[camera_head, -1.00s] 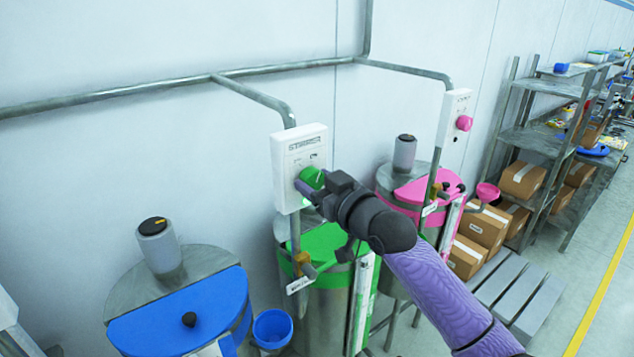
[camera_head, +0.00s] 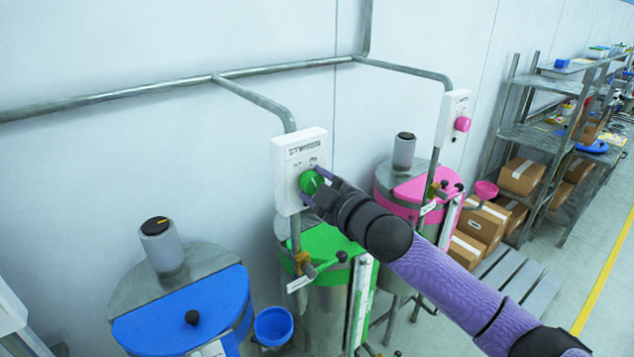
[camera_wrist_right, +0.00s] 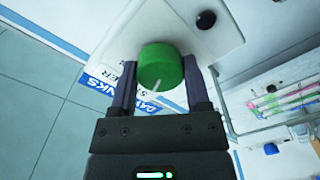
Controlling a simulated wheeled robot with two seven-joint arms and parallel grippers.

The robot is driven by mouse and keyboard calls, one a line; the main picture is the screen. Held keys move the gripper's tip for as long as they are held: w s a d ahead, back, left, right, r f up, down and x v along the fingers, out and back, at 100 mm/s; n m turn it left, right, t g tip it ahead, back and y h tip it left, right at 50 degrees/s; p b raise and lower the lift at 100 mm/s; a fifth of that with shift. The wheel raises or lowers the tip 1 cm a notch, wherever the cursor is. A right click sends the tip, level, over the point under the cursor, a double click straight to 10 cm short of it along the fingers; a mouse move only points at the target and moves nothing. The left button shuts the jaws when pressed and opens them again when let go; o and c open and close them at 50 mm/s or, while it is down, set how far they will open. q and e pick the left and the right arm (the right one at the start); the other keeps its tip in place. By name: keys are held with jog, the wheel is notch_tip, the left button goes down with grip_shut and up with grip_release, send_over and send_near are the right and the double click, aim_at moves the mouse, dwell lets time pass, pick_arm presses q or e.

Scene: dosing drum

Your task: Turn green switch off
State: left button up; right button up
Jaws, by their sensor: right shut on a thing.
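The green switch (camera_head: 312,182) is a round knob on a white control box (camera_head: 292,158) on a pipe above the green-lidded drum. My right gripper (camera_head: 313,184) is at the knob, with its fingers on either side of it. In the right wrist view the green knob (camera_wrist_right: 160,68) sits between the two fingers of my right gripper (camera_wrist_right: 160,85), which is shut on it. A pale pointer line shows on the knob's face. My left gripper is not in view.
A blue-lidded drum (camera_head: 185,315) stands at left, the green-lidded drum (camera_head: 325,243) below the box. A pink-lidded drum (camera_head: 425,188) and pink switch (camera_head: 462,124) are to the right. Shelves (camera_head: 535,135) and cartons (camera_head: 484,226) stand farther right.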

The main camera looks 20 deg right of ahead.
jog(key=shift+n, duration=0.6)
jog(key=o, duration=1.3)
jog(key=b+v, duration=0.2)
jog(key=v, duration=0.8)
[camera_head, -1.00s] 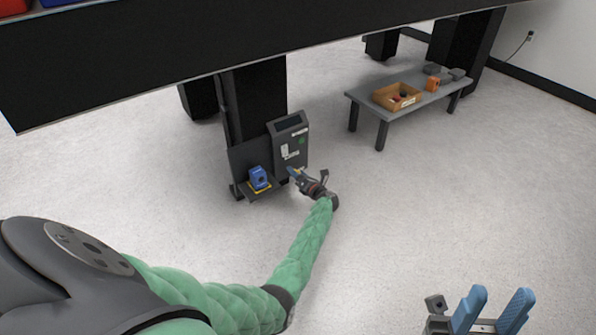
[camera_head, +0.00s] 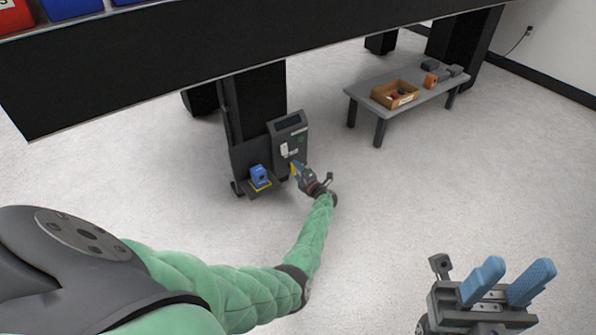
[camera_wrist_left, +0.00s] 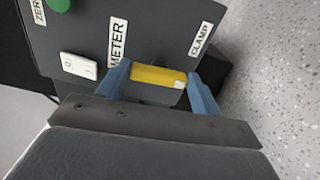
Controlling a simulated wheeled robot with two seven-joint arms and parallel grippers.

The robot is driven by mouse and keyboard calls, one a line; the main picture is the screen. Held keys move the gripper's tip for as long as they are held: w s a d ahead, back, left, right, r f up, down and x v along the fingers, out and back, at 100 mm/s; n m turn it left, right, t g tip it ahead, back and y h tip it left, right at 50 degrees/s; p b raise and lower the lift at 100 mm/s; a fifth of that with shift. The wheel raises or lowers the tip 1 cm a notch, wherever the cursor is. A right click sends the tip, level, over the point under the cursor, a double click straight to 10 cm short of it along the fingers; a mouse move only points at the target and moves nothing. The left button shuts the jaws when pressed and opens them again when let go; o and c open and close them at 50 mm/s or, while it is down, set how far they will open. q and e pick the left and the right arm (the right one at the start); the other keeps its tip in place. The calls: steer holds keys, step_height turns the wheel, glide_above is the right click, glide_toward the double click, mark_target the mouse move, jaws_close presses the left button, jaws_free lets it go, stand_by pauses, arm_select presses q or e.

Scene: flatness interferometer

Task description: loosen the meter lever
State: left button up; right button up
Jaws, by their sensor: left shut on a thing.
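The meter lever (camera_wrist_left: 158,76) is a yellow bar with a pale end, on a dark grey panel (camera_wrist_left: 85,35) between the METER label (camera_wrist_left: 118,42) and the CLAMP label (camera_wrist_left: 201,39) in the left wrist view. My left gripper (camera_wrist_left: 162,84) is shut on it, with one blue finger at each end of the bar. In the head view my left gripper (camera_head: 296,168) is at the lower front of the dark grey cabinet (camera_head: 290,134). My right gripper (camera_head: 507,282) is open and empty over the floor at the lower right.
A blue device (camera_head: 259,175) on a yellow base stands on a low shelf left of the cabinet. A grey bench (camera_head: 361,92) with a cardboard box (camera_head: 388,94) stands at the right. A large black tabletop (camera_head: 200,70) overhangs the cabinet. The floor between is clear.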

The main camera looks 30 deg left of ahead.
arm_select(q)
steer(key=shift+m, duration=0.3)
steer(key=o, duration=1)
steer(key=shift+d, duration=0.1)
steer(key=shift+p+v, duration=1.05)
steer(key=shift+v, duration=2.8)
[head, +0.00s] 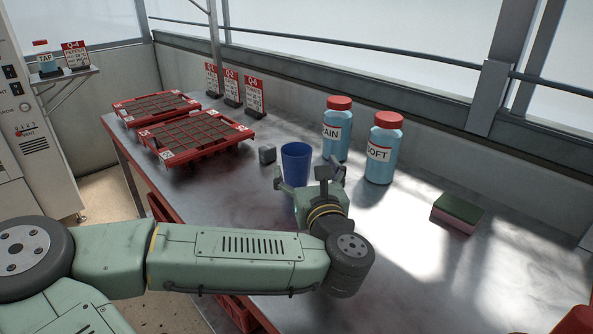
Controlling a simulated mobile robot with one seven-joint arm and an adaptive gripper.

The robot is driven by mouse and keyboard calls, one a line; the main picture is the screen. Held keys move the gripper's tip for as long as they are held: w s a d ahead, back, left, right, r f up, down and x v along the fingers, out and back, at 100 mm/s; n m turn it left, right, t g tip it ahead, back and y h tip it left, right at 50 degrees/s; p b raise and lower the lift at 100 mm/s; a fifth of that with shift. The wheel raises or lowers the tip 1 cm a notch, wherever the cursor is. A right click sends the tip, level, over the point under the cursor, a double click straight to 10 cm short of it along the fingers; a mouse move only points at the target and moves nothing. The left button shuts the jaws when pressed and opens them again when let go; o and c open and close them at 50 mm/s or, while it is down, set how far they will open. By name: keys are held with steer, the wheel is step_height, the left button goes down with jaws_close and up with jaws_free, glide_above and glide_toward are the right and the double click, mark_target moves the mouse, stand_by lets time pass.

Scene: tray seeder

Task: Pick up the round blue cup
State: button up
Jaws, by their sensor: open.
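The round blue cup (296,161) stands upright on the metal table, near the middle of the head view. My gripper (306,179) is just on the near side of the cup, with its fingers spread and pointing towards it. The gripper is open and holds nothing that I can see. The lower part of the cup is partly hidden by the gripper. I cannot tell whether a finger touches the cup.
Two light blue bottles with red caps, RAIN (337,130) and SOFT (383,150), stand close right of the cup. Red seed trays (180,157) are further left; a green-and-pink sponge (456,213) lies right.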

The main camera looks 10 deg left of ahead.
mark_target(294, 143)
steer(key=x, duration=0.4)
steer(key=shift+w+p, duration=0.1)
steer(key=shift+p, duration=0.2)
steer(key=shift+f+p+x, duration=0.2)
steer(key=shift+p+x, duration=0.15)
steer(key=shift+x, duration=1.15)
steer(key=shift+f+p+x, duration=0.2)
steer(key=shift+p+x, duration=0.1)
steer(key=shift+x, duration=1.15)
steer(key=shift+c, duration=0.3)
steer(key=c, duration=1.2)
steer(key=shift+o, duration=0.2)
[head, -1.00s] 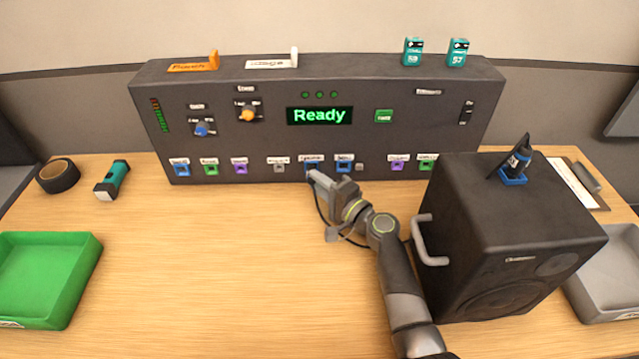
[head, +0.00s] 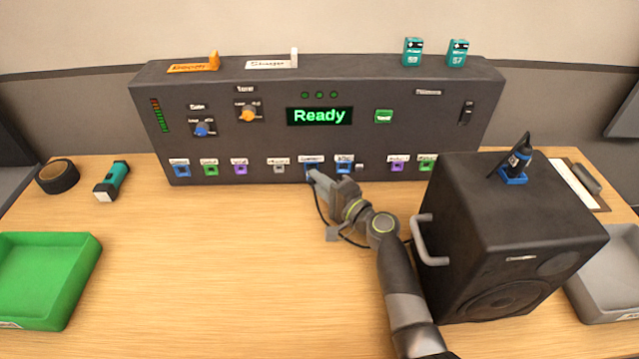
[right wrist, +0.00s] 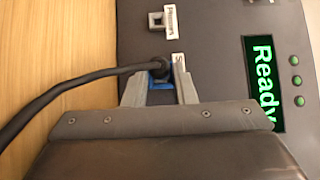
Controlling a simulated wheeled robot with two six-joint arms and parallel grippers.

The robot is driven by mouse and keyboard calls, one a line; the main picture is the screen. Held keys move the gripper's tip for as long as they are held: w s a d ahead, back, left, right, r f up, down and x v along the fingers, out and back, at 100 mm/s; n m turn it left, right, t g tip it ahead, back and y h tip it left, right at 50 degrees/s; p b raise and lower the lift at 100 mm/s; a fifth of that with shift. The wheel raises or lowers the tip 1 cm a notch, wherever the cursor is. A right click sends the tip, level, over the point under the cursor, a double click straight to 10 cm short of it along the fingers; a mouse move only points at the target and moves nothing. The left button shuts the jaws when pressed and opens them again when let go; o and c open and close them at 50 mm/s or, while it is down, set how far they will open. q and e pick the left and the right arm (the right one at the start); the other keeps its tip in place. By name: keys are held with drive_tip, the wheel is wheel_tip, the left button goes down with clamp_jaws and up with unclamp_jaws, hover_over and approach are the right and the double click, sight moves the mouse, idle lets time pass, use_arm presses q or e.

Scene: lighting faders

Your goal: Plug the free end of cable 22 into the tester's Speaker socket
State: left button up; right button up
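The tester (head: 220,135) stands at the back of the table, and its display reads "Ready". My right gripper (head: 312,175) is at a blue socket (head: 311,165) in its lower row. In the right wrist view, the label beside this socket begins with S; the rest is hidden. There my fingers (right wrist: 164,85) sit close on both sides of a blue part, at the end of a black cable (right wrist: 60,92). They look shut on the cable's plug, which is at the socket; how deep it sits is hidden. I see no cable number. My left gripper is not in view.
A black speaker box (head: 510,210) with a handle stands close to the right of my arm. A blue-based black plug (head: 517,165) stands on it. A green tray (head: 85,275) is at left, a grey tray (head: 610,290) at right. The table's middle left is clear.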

****

= REQUEST =
Except for the pictures, write out exactly the lines from the line that contains "State: button up" through the line that contains "Controlling a simulated wheeled robot with two six-joint", including both.

= COMPLETED EXERCISE =
State: button up
Jaws, by their sensor: open.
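The round blue cup (296,161) stands upright on the metal table, near the middle of the head view. My gripper (306,179) is just on the near side of the cup, with its fingers spread and pointing towards it. The gripper is open and holds nothing that I can see. The lower part of the cup is partly hidden by the gripper. I cannot tell whether a finger touches the cup.
Two light blue bottles with red caps, RAIN (337,130) and SOFT (383,150), stand close right of the cup. Red seed trays (180,157) are further left; a green-and-pink sponge (456,213) lies right.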

The main camera looks 10 deg left of ahead.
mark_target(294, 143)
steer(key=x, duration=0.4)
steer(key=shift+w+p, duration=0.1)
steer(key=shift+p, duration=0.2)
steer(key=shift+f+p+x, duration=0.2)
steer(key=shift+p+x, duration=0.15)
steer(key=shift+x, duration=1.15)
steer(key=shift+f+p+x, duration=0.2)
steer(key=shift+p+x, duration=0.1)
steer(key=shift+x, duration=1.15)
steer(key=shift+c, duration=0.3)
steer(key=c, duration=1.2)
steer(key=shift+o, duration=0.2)
[head, -1.00s] 
[head, +0.00s] 
[right wrist, +0.00s] 
Controlling a simulated wheeled robot with two six-joint arms and parallel grippers.

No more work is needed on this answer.